Munis attaqua Cannon de façon répétée pour avoir déclaré que le parti n’empêcherait pas l’effort de guerre au delà des limites fixées par la propagande et l’agitation. Il s’offusqua particulièrement de cette déclaration de Cannon :

« Eh bien, aussi longtemps que nous sommes en minorité, nous n’avons pas d’autre choix que de nous soumettre à la décision qui a été prise. Une décision d’aller en guerre a été prise et elle est acceptée par la majorité du peuple. Nos camarades doivent s’y soumettre. Dans la mesure où ils sont susceptibles d’être appelés, ils doivent l’accepter avec le reste de leur génération et partir et remplir le devoir qui leur est imparti, jusqu’au moment où ils auront convaincu la majorité d’adopter une autre politique. » [33]

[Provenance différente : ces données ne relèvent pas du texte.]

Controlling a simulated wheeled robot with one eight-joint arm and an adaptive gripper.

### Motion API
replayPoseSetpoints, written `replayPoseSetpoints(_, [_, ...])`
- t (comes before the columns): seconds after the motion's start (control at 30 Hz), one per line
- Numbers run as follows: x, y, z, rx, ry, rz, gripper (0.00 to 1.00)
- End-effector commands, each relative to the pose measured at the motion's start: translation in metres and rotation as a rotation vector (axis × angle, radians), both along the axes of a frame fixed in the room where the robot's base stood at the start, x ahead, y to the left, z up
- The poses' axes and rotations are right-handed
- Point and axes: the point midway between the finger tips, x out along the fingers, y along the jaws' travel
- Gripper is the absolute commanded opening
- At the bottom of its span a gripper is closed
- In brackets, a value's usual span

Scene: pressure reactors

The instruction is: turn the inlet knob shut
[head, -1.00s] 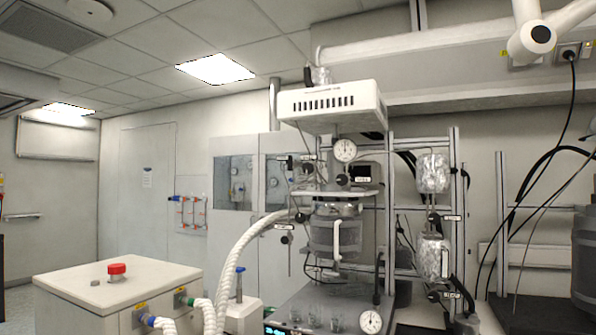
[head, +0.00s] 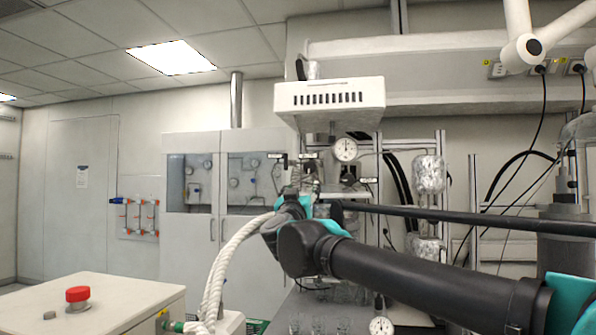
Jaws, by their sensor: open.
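The pressure reactor (head: 330,105) stands right of centre in the head view, with a white slotted top box and a round dial gauge (head: 345,150). Small dark valve knobs and fittings sit below the box, one dark fitting (head: 282,162) at the left with a small label beside it. The labels are too small to read, so I cannot tell which knob is the inlet. My black and teal arm reaches in from the lower right. My gripper (head: 296,184) is open at the left side of the reactor's valve level, overlapping the fittings. The fingertips are small, and contact with a knob cannot be told. My arm hides much of the vessel.
A thick white hose (head: 232,262) rises just left of my wrist. A white cabinet (head: 110,300) with a red button (head: 78,294) stands at the lower left. Foil-wrapped vessels (head: 429,172) on a metal frame stand right of the reactor. A lower dial gauge (head: 381,326) is below my arm.

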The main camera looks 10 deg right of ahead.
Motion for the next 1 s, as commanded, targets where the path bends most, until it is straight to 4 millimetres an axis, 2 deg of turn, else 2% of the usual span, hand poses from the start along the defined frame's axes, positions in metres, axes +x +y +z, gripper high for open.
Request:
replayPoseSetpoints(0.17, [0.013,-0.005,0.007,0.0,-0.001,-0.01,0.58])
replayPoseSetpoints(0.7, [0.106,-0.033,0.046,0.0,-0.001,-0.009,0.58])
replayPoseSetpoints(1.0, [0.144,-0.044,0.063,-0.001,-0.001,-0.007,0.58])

Après avoir cité Cannon de façon erronée, lui faisant dire que la décision de la guerre avait « été prise » par la population (« Cannon fait sienne la décision de Roosevelt comme si elle correspondait réellement à la majorité du peuple »), Munis servit l’argument suivant :

« Oui, nous nous soumettons à la guerre et nos militants vont à la guerre, mais pas parce que c’est une décision de la majorité, mais plutôt parce qu’elle nous est imposée par la violence de la société bourgeoise exactement comme l’exploitation salariale est imposée. Comme à l’usine, nous devons profiter de toutes les possibilités de lutter contre la guerre et le système qui l’a produite, de la même manière que nous luttons contre le patron dans l’usine, comme un élément de la lutte générale contre le système capitaliste. » [34]

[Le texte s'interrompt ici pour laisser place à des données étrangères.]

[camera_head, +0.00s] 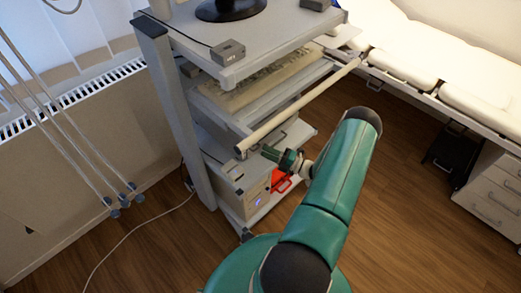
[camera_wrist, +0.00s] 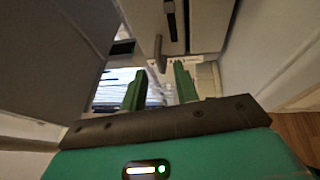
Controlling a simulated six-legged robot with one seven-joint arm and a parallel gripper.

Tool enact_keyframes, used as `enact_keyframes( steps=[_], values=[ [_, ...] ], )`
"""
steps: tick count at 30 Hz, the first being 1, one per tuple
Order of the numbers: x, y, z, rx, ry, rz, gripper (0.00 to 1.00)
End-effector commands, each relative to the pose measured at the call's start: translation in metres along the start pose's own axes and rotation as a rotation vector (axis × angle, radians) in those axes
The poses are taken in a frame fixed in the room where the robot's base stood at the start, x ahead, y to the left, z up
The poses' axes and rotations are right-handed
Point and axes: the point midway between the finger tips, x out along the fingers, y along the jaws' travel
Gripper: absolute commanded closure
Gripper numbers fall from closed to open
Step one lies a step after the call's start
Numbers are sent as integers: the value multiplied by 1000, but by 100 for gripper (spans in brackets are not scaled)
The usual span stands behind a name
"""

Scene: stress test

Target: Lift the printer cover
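My gripper (camera_head: 270,153) reaches into the side of the equipment cart at the level of a middle shelf, below the keyboard shelf. In the wrist view its two green fingers (camera_wrist: 160,72) are apart, with nothing clasped between them. A grey lever-like part (camera_wrist: 160,53) hangs just beyond the fingertips. A pale device (camera_wrist: 204,76) with small markings lies behind the right finger; it may be the printer, but I cannot tell for sure. Which part is the cover is not clear. Whether the fingers touch anything is hidden.
The cart (camera_head: 170,100) has stacked shelves, with a keyboard (camera_head: 262,82) and a protruding bar (camera_head: 300,106) above my gripper. A beige box (camera_head: 257,196) and a red item (camera_head: 281,180) sit lower. A bed (camera_head: 425,45) and drawers (camera_head: 492,195) stand right.

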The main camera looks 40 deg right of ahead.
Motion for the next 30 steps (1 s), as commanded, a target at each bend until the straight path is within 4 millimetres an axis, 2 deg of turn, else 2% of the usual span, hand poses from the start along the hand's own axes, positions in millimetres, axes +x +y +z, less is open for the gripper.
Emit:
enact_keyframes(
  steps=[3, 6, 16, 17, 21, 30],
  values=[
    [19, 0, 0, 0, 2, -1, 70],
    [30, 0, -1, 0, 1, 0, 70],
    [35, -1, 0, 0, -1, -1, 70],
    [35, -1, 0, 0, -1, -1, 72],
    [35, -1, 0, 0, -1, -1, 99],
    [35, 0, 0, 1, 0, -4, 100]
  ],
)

Il s’agit là d’un pur non-sens petit-bourgeois et anarchiste. L’argument selon lequel les révolutionnaires « se soumettent » à la guerre à cause de la violence est, en fait, de la lâcheté. Les révolutionnaires ne se soumettent pas à la guerre parce qu’ils craignent la violence de la bourgeoisie, mais parce qu’ils s’opposent à la guerre impérialiste par une lutte pour mobiliser les travailleurs sur une base révolutionnaire contre le capitalisme. Les marxistes sont contre les réactions individuelles contre la guerre en faveur d’une véritable lutte révolutionnaire de masse. Les révolutionnaires doivent pour cette raison aller à la guerre avec leur génération, jusqu’à ce que l’action réciproque des conditions objectives et de l’agitation menée par le parti transforme la guerre impérialiste en guerre civile. C’est sur cette base politique que le parti s’oppose au sabotage qui est une forme spécifique de l’opposition des marxistes au terrorisme individuel en général.

En réponse à la déclaration de Munis selon laquelle les dirigeants du SWP auraient dû déclarer au procès : « nous nous soumettons à votre guerre, bourgeois américains, à cause de la violence que votre société nous impose, la violence matérielle des armes », Cannon répondit :

« Ce n’est pas exact. Si c’était vrai nous n’aurions pas le droit de condamner les actes de résistance personnelle. Quand des travailleurs militants sont jetés dans les prisons fascistes ou dans des camps de concentration à cause de leurs opinions et de leurs activités socialistes, ils se soumettent, mais seulement par contrainte, par la ‘violence matérielle des armes’. En conséquence, des individus ou des petits groupes sont encouragés et aidés à ‘déserter’, à s’échapper chaque fois qu’une occasion favorable se présente, sans attendre et même consulter les autres prisonniers. Le mouvement révolutionnaire profite de telles ‘désertions’ individuelles, car il redonne au prisonnier son efficacité révolutionnaire qui est largement neutralisée en prison. Trotsky, par exemple s’est enfui deux fois de Sibérie, sans s’attirer aucune critique de la part des révolutionnaires.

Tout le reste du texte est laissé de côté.